Following the BRI’s announcement, which took place in Kazakhstan’s capital, China conveyed a newfound sense of foreign policy direction. Embodied within the BRI, it expressed ideational tenets linking to a Chinese Dream of a harmonious future that prioritised the place of China at the centre of international politics. Characterised by the win-win principle, China embarked on its BRI strategy geo-economically, extensively expanding prior projects in development per its relationship with Kazakhstan — specifically in the energy and infrastructure sectors. However, Kazakhstan, in keeping with its multi-vectored foreign policy approach, was able to seize the opportunity offered by the BRI by developing its infrastructure project of ‘Nurly Zhol,’ which enabled it to diversify its economic needs further while also increasing its geopolitical significance as a strategic player within Central Asia. Moreover, given its pivotal placement along the BRI network — significantly per the projects land route — Kazakhstan was able to, in essence, co-opt BRI projects and tie them directly to the Nurly Zhol, particularly enabling the retainment of its state agency against the backdrop of an all domineering and resurgent Chinese Grand Strategy seeking to realise the Chinese Dream through the fulfilment of the BRI.
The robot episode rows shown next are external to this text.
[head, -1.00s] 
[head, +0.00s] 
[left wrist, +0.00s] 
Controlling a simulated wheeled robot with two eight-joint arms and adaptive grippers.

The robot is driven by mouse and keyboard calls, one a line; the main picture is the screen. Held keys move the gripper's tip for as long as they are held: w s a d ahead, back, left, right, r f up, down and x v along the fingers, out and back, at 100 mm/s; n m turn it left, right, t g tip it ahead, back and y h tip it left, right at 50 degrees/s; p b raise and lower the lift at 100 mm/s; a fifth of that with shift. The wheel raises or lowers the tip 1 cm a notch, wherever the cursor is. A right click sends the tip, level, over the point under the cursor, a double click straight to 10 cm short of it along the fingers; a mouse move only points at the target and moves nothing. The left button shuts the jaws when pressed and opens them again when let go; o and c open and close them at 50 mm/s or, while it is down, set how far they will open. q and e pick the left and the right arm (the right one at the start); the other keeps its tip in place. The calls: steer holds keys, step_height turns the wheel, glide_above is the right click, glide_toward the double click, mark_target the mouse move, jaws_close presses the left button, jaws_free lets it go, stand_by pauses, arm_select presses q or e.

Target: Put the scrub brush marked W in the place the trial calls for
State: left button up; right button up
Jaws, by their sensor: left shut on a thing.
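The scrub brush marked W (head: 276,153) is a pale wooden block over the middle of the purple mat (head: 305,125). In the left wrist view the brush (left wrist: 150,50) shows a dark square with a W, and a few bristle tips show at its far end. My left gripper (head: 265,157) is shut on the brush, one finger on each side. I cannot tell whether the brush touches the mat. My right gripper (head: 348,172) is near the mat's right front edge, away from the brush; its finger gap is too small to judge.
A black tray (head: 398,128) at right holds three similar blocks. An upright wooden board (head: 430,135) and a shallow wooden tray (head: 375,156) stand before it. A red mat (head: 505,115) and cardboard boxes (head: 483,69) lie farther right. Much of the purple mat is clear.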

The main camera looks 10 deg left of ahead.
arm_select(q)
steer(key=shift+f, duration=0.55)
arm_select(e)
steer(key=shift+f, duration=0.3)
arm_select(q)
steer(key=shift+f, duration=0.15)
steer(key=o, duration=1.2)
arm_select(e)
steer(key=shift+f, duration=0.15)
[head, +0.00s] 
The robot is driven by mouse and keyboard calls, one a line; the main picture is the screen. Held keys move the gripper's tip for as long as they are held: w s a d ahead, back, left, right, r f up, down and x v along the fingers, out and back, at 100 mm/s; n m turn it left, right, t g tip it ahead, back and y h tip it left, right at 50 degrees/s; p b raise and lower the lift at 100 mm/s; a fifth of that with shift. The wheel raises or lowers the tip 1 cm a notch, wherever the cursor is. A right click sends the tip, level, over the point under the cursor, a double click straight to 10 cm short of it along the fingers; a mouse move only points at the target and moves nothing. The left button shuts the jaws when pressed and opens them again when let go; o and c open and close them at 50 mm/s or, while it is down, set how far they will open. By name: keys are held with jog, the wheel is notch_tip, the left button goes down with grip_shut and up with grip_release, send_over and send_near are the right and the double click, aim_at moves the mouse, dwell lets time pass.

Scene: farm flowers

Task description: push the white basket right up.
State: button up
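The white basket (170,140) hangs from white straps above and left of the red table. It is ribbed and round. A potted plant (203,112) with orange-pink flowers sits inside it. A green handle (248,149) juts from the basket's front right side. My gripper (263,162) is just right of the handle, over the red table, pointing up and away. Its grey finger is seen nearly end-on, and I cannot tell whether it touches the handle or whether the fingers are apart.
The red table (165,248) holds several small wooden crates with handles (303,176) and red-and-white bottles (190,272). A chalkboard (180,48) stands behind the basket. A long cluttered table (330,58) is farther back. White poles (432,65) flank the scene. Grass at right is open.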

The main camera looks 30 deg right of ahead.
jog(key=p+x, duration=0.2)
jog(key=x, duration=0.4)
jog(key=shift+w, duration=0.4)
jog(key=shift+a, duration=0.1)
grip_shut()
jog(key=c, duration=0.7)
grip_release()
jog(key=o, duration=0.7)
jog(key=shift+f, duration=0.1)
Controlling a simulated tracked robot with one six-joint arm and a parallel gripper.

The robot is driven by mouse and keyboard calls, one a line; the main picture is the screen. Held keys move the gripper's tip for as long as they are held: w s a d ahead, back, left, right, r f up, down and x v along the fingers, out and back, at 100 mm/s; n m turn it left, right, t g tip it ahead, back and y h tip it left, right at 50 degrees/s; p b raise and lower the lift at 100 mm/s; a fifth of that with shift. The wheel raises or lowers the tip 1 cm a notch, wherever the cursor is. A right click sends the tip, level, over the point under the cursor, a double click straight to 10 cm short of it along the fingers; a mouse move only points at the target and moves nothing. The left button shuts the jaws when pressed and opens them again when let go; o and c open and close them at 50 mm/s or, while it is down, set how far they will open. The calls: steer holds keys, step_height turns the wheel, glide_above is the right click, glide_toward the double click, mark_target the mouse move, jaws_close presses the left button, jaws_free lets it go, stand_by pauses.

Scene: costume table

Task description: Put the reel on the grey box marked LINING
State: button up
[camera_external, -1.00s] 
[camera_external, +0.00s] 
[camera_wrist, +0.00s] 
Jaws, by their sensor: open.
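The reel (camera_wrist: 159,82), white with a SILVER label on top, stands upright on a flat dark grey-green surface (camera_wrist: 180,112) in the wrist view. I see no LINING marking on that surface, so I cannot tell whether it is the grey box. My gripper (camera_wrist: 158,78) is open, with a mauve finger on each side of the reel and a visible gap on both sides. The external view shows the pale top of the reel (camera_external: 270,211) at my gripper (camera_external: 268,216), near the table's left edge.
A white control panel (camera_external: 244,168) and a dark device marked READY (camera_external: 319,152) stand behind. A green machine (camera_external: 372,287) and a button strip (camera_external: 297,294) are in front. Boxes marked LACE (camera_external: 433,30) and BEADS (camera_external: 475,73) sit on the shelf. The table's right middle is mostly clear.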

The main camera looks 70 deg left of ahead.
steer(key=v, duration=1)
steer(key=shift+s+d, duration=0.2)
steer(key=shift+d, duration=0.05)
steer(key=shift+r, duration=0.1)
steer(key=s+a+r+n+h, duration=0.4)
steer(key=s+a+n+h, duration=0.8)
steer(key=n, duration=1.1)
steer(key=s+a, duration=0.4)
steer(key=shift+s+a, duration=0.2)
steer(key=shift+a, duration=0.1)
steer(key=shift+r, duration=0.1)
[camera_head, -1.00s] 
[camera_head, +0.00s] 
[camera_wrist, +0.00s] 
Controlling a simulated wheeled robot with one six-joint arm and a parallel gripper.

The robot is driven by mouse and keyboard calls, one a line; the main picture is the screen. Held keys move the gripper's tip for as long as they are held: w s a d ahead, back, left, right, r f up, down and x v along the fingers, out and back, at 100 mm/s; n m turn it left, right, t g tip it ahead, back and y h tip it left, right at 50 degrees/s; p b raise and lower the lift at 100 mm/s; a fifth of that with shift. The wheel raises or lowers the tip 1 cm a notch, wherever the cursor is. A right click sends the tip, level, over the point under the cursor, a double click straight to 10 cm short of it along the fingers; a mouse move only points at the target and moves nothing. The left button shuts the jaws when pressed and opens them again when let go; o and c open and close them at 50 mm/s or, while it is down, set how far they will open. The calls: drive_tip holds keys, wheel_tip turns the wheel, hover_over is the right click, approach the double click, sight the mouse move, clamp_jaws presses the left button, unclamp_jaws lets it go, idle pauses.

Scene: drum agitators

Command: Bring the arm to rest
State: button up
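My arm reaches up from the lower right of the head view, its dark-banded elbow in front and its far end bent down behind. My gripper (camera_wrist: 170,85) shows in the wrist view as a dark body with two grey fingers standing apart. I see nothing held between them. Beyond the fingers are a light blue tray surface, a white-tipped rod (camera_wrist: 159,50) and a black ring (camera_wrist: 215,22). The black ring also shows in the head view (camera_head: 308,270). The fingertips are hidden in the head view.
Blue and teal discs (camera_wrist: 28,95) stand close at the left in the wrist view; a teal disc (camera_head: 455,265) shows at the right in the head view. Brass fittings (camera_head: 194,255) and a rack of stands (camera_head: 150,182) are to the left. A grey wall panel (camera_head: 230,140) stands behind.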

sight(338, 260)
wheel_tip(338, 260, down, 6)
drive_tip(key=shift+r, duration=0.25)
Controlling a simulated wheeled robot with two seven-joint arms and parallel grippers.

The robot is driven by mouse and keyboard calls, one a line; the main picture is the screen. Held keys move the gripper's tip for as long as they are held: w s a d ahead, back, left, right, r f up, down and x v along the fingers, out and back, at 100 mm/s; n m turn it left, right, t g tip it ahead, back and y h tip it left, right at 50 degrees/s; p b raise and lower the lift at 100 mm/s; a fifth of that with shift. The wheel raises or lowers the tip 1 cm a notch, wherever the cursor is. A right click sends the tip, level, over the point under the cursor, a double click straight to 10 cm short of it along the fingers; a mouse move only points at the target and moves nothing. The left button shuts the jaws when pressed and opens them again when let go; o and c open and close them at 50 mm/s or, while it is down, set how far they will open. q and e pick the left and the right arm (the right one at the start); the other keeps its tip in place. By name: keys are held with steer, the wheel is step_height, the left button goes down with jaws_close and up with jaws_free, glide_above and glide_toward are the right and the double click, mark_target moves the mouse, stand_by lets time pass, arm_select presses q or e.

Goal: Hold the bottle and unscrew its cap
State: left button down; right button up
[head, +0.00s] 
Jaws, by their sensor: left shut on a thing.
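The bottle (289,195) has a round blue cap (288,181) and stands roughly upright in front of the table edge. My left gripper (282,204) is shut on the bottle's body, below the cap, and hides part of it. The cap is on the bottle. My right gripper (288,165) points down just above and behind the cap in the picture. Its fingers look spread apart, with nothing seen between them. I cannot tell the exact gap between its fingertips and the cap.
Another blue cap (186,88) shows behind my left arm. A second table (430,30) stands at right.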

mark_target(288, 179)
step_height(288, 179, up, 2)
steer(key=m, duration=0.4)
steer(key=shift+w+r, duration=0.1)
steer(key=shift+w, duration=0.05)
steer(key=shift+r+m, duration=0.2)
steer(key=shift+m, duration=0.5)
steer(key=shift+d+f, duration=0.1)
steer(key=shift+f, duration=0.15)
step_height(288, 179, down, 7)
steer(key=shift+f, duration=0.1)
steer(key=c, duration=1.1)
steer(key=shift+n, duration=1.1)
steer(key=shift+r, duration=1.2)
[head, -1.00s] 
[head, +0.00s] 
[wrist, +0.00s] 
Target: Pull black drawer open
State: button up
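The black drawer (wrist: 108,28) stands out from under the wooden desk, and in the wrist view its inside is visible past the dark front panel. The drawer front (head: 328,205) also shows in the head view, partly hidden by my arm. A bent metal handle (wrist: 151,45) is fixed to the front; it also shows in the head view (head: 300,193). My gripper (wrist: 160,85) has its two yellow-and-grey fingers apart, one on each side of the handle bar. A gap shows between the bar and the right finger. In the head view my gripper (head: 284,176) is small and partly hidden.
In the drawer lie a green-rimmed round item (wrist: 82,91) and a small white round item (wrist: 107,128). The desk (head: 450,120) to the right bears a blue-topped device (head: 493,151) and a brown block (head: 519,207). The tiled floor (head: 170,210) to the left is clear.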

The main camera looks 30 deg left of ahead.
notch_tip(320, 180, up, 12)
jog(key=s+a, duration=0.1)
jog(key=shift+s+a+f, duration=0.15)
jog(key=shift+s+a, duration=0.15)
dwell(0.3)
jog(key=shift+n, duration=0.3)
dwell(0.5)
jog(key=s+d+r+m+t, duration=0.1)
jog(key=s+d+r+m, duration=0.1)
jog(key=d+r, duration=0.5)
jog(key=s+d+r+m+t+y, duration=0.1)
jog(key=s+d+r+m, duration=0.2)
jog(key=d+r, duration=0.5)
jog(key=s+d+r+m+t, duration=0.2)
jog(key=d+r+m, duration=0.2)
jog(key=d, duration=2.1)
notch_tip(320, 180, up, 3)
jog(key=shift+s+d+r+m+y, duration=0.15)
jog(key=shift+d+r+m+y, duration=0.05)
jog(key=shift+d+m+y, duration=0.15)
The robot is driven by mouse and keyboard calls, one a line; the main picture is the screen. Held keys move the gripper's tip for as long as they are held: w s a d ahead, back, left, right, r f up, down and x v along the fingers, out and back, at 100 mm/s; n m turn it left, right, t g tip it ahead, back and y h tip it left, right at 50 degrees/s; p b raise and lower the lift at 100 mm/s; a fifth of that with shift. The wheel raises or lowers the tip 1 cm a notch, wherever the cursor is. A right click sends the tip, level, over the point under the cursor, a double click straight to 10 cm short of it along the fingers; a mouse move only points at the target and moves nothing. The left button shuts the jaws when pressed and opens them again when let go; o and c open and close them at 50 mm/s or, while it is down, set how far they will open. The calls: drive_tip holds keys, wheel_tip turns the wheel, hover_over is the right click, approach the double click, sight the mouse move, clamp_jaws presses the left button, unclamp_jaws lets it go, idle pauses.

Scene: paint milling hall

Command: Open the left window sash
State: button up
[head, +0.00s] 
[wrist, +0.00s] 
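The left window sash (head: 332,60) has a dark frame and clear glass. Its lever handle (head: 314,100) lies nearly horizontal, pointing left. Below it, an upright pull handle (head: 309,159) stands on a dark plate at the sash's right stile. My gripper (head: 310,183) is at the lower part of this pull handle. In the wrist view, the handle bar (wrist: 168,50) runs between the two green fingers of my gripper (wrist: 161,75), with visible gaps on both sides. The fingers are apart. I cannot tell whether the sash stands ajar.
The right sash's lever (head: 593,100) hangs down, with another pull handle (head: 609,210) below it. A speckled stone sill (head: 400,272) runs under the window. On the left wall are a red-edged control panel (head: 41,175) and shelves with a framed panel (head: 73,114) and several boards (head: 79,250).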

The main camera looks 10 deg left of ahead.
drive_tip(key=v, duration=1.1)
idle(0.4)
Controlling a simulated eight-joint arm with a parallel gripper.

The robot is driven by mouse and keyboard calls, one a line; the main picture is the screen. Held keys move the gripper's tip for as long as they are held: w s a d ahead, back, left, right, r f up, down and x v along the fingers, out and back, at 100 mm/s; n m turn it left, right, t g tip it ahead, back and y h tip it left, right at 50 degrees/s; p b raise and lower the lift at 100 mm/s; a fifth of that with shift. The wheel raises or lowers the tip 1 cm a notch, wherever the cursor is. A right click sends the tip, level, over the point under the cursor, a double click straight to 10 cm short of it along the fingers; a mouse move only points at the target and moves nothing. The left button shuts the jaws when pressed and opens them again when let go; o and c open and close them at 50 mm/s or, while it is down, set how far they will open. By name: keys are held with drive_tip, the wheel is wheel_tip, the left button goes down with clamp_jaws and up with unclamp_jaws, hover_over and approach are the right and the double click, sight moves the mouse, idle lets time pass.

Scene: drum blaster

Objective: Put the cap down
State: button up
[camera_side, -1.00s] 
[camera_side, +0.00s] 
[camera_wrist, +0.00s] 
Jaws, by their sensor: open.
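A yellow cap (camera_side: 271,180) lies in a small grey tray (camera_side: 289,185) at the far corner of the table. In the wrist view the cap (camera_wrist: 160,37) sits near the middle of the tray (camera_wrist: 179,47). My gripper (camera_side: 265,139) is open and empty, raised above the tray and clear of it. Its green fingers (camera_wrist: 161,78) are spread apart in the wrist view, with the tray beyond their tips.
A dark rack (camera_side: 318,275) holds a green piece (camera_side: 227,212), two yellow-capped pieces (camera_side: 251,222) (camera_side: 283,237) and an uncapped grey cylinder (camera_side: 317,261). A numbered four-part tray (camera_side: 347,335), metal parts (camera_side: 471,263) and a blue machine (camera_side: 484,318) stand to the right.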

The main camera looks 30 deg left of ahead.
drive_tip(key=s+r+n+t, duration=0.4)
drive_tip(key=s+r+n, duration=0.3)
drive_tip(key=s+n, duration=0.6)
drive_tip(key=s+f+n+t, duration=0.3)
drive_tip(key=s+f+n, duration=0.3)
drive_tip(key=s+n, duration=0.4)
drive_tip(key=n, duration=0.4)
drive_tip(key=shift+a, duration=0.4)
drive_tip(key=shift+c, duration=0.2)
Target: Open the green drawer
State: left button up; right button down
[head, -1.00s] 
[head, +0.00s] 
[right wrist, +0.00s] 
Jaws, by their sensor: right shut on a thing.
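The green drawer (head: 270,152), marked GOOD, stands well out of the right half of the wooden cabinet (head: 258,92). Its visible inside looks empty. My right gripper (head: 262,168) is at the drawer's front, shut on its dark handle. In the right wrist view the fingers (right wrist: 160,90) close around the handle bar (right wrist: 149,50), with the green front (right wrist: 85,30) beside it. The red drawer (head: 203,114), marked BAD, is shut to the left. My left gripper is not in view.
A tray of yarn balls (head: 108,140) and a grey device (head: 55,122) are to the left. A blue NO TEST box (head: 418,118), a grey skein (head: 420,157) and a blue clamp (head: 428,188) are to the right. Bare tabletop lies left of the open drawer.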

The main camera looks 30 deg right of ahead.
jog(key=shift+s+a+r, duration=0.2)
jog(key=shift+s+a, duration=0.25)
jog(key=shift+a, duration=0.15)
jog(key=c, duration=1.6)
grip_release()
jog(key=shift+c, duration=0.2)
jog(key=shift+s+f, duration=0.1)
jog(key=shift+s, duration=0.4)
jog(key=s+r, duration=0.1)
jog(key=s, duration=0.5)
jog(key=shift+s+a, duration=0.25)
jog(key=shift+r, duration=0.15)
Hence, this paper argues that the BRI’s ability to align with its principle of win-win in the context of Kazakhstan has proved successful. However, this achievement has less to do with China’s independent realisation of the need to actively pursue and ensure that the project entails a sense of mutually beneficial — harmonious — a sense of win-win. Instead, Kazakhstan has emphasised that such an alignment with the project’s fundamental principles is reached, as seen through its persistence that the BRI be incorporated within its infrastructure project, the Nurly Zhol. In a sense, therefore, the Chinese Dream has been realised in Kazakhstan. The BRI’s success there has manifested alongside the Nurly Zhol, which reflects the Chinese Dream of a ‘resurgent’ China driven by a geoeconomic Grand Strategy and the tenets of a harmonious relationship with BRI partners. One that enables China’s pursuit of a Common Destiny shared by all who wish to partake in this geoeconomic endeavour — albeit ‘all under a heaven.’ More important is the recognition of Kazakhstan’s state agency in shaping and affecting the manner and nature of the BRI in its national strategy. The BRI has been a vessel by which Kazakhstan has been able to reinforce its multi-vector foreign policy and co-opt its projects for its own ‘Grand Strategy’ perse.

There is then the sense that while the Chinese Dream has begun to manifest itself through the BRI’s successful implementation throughout the region and primarily through Kazakhstan’s enthusiastic embrace of its objectives, the dream — at least in Kazakhstan — has taken the form of Kazakh characteristics.

Limitations and Avenues for Future Research

Despite this research’s aims and objectives being met and research questions being sufficiently addressed, there remain key areas that future studies should consider when studying the BRI — especially in Central Asia. Firstly, primary sources were unattainable, so studies should consider applying ethnographic research in Kazakhstan to note how projects and relations develop between Kazakh and Chinese businesses per specific infrastructure and energy projects. Moreover, using a case study does not lend itself sufficiently to replicating the findings identified in this research. Kazakhstan’s relationship with China varies significantly from the other Central Asian states. So further research should consider comparatively analysing relations between China, Kazakhstan, and the other states to gauge the consequences better and the impact the BRI has had on the region – and whether it has aligned with a principle of win-win cooperation and enabled the furtherment of the Chinese Dream or indeed Grand Strategy.

The critical question is how the western-order best approach this resurgent China that appears more capable of achieving global primacy through the prism of the BRI. A key player in future relations within Eurasia is the role of the EU in acting as a counterbalance to China’s presence in the region. Indeed, recent developments have emerged between Kazakhstan and the regional institution, so how this affects the realisation of the Chinese Dream, Grand Strategy, and effectively the BRI’s potential for success are all questions that should be raised in future research analyses. Moreover, this paper has highlighted the critical linkage between China’s Grand Strategy and its Chinese Dream and how both manifest in the form of the BRI. This was only achieved by incorporating a framework that emphasised both the material and geoeconomic elements, with the conceptual and narrative facets underpinning Chinese foreign policy conduct.

Furthermore, as exemplified by analytic eclecticism, it points to a new way to understand the BRI as country-specific rather than as a monolithic, domineering entity, as former studies have assumed. The BRI, as in the case of Kazakhstan, has been localised in keeping with its win-win principle. Whether this was intended on the part of Beijing only serves as a question for future research.